Dive Brief:
- Policy changes like Common Core State Standards and teacher evaluations offer business opportunities for tech companies to introduce relevant items, Edthena CEO Adam Geller wrote in a Huffington Post op-ed.
- For example, Study Island, a study aide product, got a boost from classrooms preparing for NLCB-era assessments.
- By contrast, New York’s student privacy policies helped put an end to inBloom, a longitudinal student data system.
Dive Insight:
So what current policy issues are shaping education technology? Teacher evaluations, for one. Apps intended to streamline the evaluation process and help teachers build their skills have proliferated. BloomBoard, for example, builds compliance tools, and Newsela helps teachers get ready for the Common Core.

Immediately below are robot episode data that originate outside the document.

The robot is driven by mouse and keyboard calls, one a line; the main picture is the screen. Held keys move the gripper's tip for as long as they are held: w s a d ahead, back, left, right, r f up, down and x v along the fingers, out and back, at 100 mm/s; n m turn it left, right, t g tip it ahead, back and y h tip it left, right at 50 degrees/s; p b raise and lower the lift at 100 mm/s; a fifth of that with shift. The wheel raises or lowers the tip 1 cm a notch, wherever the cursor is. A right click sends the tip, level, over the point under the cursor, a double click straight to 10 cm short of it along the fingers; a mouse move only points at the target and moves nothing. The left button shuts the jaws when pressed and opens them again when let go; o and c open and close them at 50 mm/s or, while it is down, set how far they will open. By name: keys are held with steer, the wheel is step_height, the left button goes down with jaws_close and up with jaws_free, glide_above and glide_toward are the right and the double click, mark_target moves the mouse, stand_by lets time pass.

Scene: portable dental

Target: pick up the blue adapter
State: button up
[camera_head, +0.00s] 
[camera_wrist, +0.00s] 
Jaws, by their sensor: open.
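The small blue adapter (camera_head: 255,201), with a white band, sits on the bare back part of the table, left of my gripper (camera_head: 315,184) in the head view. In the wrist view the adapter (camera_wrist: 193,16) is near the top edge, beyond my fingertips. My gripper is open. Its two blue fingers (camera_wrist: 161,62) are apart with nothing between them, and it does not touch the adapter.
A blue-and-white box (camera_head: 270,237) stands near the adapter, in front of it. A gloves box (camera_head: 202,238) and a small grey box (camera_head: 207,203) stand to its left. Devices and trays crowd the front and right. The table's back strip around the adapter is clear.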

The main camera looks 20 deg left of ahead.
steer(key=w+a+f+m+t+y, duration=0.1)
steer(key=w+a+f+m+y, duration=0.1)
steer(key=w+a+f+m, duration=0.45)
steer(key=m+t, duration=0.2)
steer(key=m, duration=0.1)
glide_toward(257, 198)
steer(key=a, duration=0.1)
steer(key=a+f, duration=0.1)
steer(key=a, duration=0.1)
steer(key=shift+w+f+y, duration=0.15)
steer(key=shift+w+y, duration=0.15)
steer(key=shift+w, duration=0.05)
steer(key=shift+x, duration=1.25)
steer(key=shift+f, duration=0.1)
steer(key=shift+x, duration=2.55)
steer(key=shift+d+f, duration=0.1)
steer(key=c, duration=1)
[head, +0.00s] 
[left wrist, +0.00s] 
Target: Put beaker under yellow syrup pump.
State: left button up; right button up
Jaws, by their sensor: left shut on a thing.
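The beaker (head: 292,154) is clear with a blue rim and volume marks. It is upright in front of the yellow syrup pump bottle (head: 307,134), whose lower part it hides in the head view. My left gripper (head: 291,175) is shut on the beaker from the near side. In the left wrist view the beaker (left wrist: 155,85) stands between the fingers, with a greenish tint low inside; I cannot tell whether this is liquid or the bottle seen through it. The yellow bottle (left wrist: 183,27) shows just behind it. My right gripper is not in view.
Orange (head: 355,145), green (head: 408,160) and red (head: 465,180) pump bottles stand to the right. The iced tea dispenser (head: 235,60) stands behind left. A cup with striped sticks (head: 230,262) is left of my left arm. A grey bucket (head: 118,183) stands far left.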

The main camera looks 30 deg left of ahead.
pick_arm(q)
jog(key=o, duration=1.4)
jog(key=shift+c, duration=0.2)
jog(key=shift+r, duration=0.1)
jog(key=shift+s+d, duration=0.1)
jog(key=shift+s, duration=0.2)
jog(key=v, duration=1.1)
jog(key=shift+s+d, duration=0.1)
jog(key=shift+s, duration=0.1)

Edthena itself is building on a new requirement from the Council for Accreditation of Educator Preparation that teacher training programs provide outcomes-based evidence on how their teachers do. That means assessing teachers. Edthena offers video-coaching for K-12 teachers and has worked to become an approved provider for teacher assessments that include video components.
As for the looming ESEA rewrite, it has the potential to throw open new doors and close others. If passed, it will likely tamp down the focus on high-stakes assessments, put stricter controls on student privacy, and boost focus on teacher training and student support. What that will mean for the burgeoning education technology world is not yet clear.